EXERCISE REQUIREMENTS:
Write out the data again exactly, skipping every picture.
───
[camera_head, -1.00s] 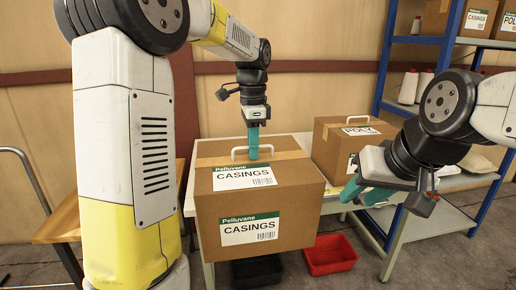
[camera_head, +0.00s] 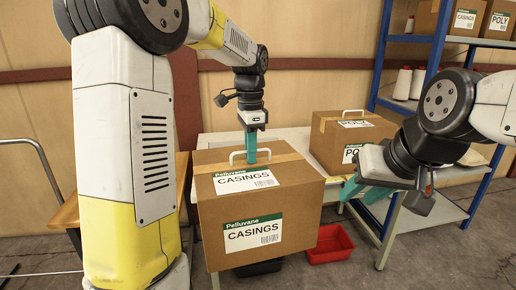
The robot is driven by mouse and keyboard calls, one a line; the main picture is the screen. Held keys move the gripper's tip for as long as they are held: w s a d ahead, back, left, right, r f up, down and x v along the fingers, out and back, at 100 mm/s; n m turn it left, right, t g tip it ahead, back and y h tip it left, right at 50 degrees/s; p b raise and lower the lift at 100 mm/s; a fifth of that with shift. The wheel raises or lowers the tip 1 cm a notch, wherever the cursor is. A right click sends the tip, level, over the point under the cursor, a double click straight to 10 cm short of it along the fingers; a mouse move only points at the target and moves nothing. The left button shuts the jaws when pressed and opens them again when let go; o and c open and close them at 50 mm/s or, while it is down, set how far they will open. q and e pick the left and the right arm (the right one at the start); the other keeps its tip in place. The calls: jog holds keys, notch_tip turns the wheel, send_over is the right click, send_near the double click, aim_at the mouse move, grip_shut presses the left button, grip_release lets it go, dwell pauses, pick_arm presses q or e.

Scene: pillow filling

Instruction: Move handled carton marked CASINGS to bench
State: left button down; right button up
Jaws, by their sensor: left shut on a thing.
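The handled carton marked CASINGS (camera_head: 290,205) is a brown box with a white handle on top and green-and-white labels on its top and front. My left gripper (camera_head: 251,158) points down from above and is shut on the carton's white handle.
A second handled carton marked POLY (camera_head: 328,143) stands on the bench, right of the CASINGS carton. A red bin (camera_head: 331,246) and a dark bin (camera_head: 260,267) are on the floor below. A blue-framed shelf (camera_head: 380,60) with cartons and white spools stands at the right.

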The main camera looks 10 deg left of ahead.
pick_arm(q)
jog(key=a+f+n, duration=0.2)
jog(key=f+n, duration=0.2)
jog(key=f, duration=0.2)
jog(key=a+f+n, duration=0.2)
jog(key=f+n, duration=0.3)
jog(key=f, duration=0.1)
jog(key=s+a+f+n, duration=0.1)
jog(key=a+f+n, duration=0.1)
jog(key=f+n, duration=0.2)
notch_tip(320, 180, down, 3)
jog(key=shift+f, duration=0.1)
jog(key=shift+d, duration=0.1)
───
REPLY TO THE EXERCISE:
[camera_head, -1.00s] 
[camera_head, +0.00s] 
The robot is driven by mouse and keyboard calls, one a line; the main picture is the screen. Held keys move the gripper's tip for as long as they are held: w s a d ahead, back, left, right, r f up, down and x v along the fingers, out and back, at 100 mm/s; n m turn it left, right, t g tip it ahead, back and y h tip it left, right at 50 degrees/s; p b raise and lower the lift at 100 mm/s; a fifth of that with shift. The wheel raises or lowers the tip 1 cm a notch, wherever the cursor is. A right click sends the tip, level, over the point under the cursor, a double click straight to 10 cm short of it along the fingers; a mouse move only points at the target and moves nothing. The left button shuts the jaws when pressed and opens them again when let go; o and c open and close them at 50 mm/s or, while it is down, set how far they will open. q and e pick the left and the right arm (the right one at the start); the other keeps its tip in place. The calls: jog holds keys, notch_tip turns the wheel, send_over is the right click, send_near the double click, aim_at the mouse move, grip_shut presses the left button, grip_release lets it go, dwell pauses, pick_arm presses q or e.

Scene: pillow filling

Instruction: Move handled carton marked CASINGS to bench
State: left button down; right button up
Jaws, by their sensor: left shut on a thing.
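The handled carton marked CASINGS (camera_head: 290,205) is a brown box with a white handle on top and green-and-white labels on its top and front. My left gripper (camera_head: 251,158) points down from above and is shut on the carton's white handle.
A second handled carton marked POLY (camera_head: 328,143) stands on the bench, right of the CASINGS carton. A red bin (camera_head: 331,246) and a dark bin (camera_head: 260,267) are on the floor below. A blue-framed shelf (camera_head: 380,60) with cartons and white spools stands at the right.

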The main camera looks 10 deg left of ahead.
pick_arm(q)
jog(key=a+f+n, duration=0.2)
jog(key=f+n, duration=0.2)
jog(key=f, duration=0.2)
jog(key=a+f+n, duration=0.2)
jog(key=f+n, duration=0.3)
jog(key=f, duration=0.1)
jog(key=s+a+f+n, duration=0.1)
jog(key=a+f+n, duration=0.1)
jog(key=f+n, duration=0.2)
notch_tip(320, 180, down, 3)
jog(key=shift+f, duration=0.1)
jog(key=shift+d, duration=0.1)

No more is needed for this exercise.